The menu: Yellow is the theme at Rosetta
The menu at Rosetta is quite lengthy. The first thing that anyone will notice when they peruse the menu is the eye-watering prices. Pastas are $35+ and roasted meats from the wood fire oven are around the $40 - $45 mark. But of course you have to try both of these as they are the house specialty and as you will see, I found both to be quite superb. My colleagues and I both passed on anti pasti, crudi and caparcci and stuck with tap water due to these prices. Any way, I opted for a 3 course meal whilst my colleagues went for a 2 course meal. We also shared a side salad.  

Grissini bread sticks
To start off the meal, we snacked on some grissini bread sticks, those pencil-thin sticks of crisp, dry bread commonly served in restaurants in Italy. 
Bread and extra virgin olive oil
Not long after the bread sticks, we were served bread with extra virgin olive oil and sea salt for dipping. The olive oil was very good quality and had a great, robust flavour.

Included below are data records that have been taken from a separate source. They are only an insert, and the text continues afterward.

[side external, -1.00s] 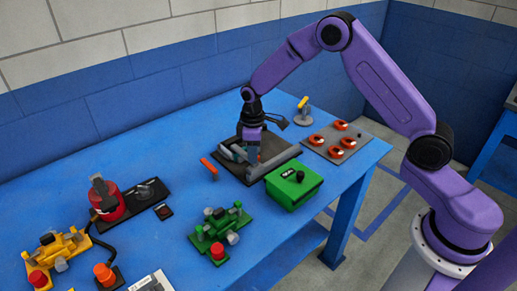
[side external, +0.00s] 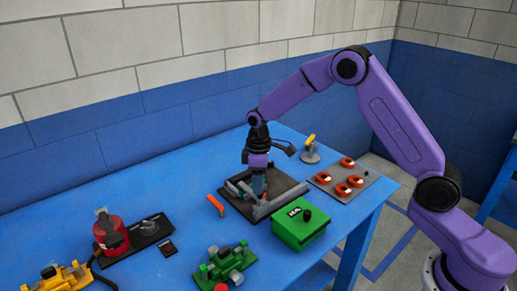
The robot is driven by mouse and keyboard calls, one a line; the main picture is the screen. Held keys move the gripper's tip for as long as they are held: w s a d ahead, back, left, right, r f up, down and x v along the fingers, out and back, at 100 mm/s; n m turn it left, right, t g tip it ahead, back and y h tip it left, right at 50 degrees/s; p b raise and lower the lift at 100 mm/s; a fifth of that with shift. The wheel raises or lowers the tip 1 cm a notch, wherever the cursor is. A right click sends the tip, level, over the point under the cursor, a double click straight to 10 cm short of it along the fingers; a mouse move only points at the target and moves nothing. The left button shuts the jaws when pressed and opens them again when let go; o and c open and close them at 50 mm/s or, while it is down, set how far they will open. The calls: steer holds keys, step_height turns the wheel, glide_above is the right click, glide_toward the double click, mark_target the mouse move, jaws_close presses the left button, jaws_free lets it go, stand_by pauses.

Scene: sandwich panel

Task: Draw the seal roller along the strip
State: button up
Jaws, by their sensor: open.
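My gripper (side external: 257,187) points down over a dark square board (side external: 285,186) on the blue table, between grey bars (side external: 266,209) on the board. The jaws are open; the fingertips and whatever lies between them are too small and partly hidden to make out. I cannot tell for sure which thing is the seal roller. A small orange-handled piece (side external: 215,205) is at the board's left edge, apart from my gripper. The strip cannot be made out.
A green box (side external: 301,229) with a black knob stands in front of the board. A grey plate (side external: 352,194) with several orange-red rings is to the right, a yellow-topped stand (side external: 310,152) behind. Red (side external: 112,237), green (side external: 226,266) and yellow (side external: 60,284) devices stand left and front. Free table lies left of the board.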

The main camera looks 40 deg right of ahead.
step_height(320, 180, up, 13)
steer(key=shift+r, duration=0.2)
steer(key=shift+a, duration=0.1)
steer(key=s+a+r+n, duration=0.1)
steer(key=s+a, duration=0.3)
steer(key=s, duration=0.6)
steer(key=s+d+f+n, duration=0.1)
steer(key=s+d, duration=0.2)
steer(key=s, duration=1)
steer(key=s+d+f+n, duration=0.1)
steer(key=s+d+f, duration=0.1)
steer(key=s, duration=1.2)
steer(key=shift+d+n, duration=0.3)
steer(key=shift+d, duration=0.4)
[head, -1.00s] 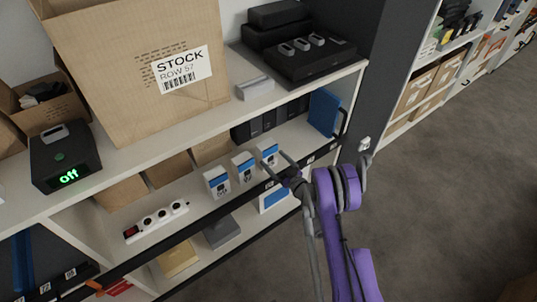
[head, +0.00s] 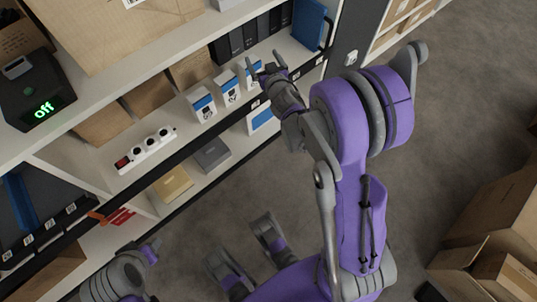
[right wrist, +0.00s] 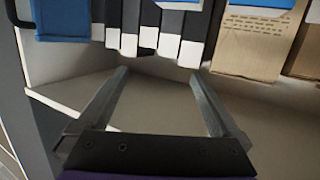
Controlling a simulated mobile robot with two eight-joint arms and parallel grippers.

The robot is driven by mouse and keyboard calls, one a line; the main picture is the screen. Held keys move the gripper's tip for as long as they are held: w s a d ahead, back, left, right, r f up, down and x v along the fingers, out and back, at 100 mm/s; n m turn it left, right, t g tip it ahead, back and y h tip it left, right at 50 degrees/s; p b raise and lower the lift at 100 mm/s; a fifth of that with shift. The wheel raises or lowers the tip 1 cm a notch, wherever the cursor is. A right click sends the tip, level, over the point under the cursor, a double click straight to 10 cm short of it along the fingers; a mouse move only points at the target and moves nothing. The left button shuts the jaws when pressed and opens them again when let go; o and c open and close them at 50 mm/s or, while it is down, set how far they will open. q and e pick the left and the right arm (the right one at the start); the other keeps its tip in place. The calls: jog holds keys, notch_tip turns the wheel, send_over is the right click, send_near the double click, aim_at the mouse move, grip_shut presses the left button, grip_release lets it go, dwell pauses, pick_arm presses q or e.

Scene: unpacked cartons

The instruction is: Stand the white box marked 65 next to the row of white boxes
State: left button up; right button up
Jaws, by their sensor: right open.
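Several white boxes with blue tops stand in a slanting row on the middle shelf (head: 118,180) in the head view: a left one (head: 202,105), a middle one (head: 228,88) and a right one (head: 250,72), partly hidden by my gripper. I cannot read which is marked 65. My right gripper (head: 266,69) is at the right end of the row, close to the right box. In the right wrist view its two fingers (right wrist: 158,76) are spread, with nothing between them. A blue and white edge at the top right there may be a box.
Dark binders (head: 247,36) and a blue binder (head: 308,24) stand behind and right of the row. Brown cartons (head: 150,92) line the shelf's back. A power strip (head: 147,148) lies to the left. Open cartons (head: 500,225) stand on the floor at right.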

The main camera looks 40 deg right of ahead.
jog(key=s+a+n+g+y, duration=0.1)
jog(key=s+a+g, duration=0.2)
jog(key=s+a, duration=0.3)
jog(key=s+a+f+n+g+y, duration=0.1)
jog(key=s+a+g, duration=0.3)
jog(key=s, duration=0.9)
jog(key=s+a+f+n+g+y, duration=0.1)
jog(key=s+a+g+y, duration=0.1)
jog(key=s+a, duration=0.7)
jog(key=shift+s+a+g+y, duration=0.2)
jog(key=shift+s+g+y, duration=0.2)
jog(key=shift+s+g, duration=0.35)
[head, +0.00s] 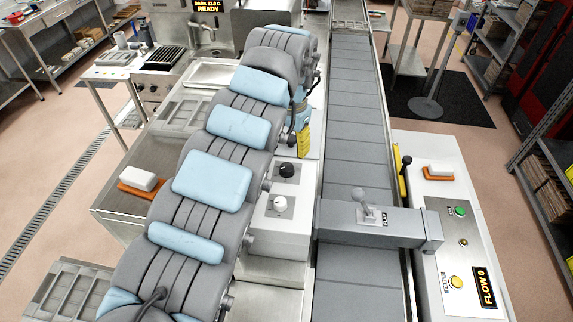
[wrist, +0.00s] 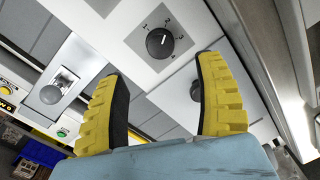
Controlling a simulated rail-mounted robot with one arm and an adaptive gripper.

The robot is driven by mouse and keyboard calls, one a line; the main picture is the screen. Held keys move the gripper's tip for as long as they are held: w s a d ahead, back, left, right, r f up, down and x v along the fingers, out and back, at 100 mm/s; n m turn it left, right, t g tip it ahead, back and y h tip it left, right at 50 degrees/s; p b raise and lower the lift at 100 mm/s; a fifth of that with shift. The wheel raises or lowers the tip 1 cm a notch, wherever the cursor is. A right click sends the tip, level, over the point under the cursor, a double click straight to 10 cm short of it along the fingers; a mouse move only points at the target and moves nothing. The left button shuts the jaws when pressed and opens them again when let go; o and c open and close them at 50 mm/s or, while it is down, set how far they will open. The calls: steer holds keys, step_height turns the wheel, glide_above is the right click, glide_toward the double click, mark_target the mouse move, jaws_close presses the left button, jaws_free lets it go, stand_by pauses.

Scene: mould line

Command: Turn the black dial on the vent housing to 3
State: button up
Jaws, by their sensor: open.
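The black dial (head: 287,170) sits on top of the pale vent housing (head: 307,170), left of the conveyor. In the wrist view the black dial (wrist: 160,43) is on a grey plate with small numerals, just beyond the gap between my fingertips. Its light pointer mark is visible, but I cannot tell surely which numeral it meets. My gripper (wrist: 160,68) is open and empty, its yellow fingers apart and not on the dial. In the head view my gripper (head: 304,140) shows in part just beyond the dial; my arm hides the rest.
Another dark knob (wrist: 195,90) is partly hidden by my right finger in the wrist view. A grey flap lever (head: 366,213) stands on a bracket over the conveyor (head: 350,130). A control panel (head: 465,260) is right of it.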

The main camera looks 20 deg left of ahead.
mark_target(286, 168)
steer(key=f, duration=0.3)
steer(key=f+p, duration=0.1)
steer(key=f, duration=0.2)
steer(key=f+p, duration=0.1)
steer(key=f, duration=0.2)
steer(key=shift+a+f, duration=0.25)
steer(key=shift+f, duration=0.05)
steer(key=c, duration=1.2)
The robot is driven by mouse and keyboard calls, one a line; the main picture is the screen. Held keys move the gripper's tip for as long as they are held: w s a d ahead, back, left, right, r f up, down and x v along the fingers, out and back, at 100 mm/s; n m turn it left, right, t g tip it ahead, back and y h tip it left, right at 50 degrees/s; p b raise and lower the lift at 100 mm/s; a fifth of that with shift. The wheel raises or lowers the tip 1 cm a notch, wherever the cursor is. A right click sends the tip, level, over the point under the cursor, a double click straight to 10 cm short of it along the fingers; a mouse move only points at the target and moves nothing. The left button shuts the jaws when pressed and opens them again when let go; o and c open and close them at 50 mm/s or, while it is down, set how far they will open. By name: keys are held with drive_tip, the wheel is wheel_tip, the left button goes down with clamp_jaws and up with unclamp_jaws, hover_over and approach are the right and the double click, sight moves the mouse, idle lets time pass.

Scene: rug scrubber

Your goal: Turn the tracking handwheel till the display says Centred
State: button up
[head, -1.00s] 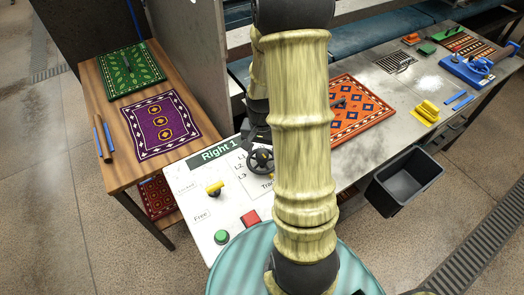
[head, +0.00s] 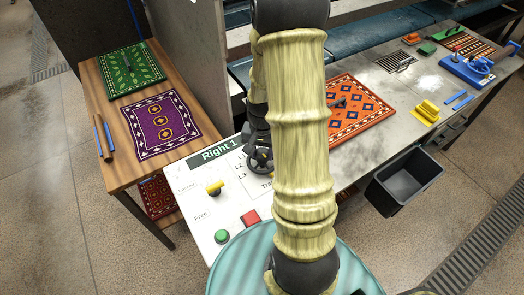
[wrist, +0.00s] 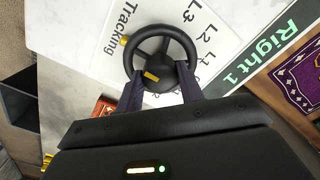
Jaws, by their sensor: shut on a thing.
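The black tracking handwheel (wrist: 188,44) stands on the white control panel beside the word "Tracking"; it carries a small yellow mark. In the head view the handwheel (head: 265,167) is partly hidden by my arm and gripper. My gripper (wrist: 160,88) has its two dark fingers on the near part of the handwheel, one on each side, and is shut on it. The display (head: 214,153) is a dark green bar with white letters reading "Right 1"; it also shows in the wrist view (wrist: 262,52).
The panel (head: 200,205) also bears a yellow knob (head: 214,187), a green button (head: 222,236) and a red button (head: 250,217). A wooden table with rugs (head: 155,123) stands left. An orange rug (head: 360,108) lies on the grey bench behind my arm. A black bin (head: 405,178) stands right.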

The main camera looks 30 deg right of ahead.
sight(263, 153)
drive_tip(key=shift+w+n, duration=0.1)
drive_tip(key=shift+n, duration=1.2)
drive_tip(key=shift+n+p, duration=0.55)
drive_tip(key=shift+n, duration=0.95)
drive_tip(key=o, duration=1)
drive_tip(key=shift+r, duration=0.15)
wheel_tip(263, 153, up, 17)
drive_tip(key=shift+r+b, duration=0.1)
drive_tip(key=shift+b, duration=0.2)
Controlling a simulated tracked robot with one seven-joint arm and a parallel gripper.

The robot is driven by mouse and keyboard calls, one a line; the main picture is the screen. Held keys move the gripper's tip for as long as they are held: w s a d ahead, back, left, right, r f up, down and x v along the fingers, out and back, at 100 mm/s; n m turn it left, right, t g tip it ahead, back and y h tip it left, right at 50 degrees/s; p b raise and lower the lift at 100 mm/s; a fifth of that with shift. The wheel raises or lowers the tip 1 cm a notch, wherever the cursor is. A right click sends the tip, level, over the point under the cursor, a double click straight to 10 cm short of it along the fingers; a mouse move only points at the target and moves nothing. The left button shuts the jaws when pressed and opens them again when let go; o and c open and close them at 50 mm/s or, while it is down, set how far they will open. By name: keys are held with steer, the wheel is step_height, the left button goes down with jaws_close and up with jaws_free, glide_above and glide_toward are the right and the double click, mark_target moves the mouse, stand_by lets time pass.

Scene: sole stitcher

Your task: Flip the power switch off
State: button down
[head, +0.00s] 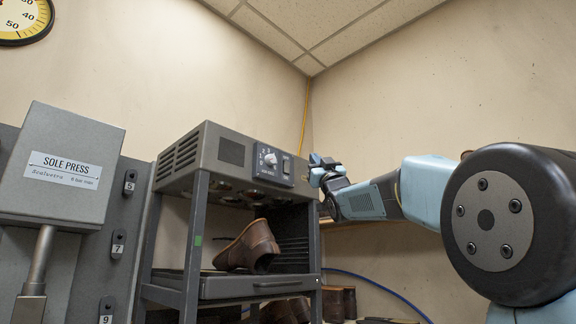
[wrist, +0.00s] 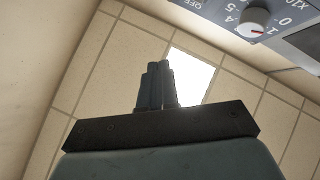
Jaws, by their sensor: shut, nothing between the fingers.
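The grey machine (head: 225,150) has a dark control panel (head: 266,176) on its front. The panel carries a white dial (head: 270,159) and, to its right, a small dark switch (head: 287,166); its position is too small to tell. My gripper (head: 315,168) is just right of the panel in the head view; I cannot tell whether it touches the machine. In the wrist view my gripper (wrist: 161,84) has its fingers together, with nothing between them. The dial (wrist: 256,22) and part of an "OFF" label show there at the top right. The switch is not clearly visible there.
A brown shoe (head: 250,248) sits on the machine's shelf (head: 240,287) under the hood. More shoes (head: 338,303) stand below. A sole press (head: 62,165) stands at the left. A blue hose (head: 380,280) runs along the wall.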

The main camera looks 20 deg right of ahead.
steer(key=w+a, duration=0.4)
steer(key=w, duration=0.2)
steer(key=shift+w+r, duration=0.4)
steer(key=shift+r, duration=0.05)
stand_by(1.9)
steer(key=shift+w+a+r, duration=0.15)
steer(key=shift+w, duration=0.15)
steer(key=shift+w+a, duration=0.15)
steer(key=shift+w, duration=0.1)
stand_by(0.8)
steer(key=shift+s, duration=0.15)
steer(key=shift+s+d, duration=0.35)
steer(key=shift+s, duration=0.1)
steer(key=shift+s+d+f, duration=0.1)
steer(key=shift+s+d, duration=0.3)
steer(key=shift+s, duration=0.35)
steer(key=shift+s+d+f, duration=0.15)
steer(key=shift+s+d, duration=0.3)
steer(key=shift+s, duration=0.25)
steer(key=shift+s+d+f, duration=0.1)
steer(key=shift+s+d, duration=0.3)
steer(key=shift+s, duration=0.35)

Tagliarini Neri with warm spanner crab, fresh chilli and lemon zest ($35)
My entree was a squid ink pasta with spanner crab. This house made pasta was of excellent quality and was as good as a lot of the pastas that I have tried in Italy. It was cooked al dente  and I loved the springy texture of the pasta. Sharing the plate with the squid ink pasta was a generous serving of spanner crab. I adored the flavours of the crab: sweet and delicate crab meat, zesty with bursts of heat and spice from fresh chillis.       

Volatili Wood fire roasted chicken with panzanella salad ($39)
For mains, I had the wood fire roasted chicken. The serving was half a chicken, so it was quite a generous portion.  For such a simple looking dish, this dish certainly delivered. This was a twice cooked chicken: confited first and then finished in the wood fire oven. I was a little aprehensive about ordering chicken at first for fear the wood fire oven would dry out the chicken, but I had nothing to worry about. The flesh was moist and succulent; the skin was crisp. And chicken was damn tasty as it was very well seasoned! 

The chicken was also served with a panzanella salad. This was a pleasant little salad with the chunks of bread soaking up the wonderful flavours from the tomatoes and olive oil and topped with basil.        
Arancio e Nocciola Green bean, orange and hazelnut salad ($10)
We needed some vegetables so we decided to order the arancio e nocciola. This was an excellent salad. I loved the vibrant colours in this salad. There was some really good combination of fresh flavours. The vinaigrette was well balanced and went very well with the crisp green beans, the oranges and the hazelnuts.    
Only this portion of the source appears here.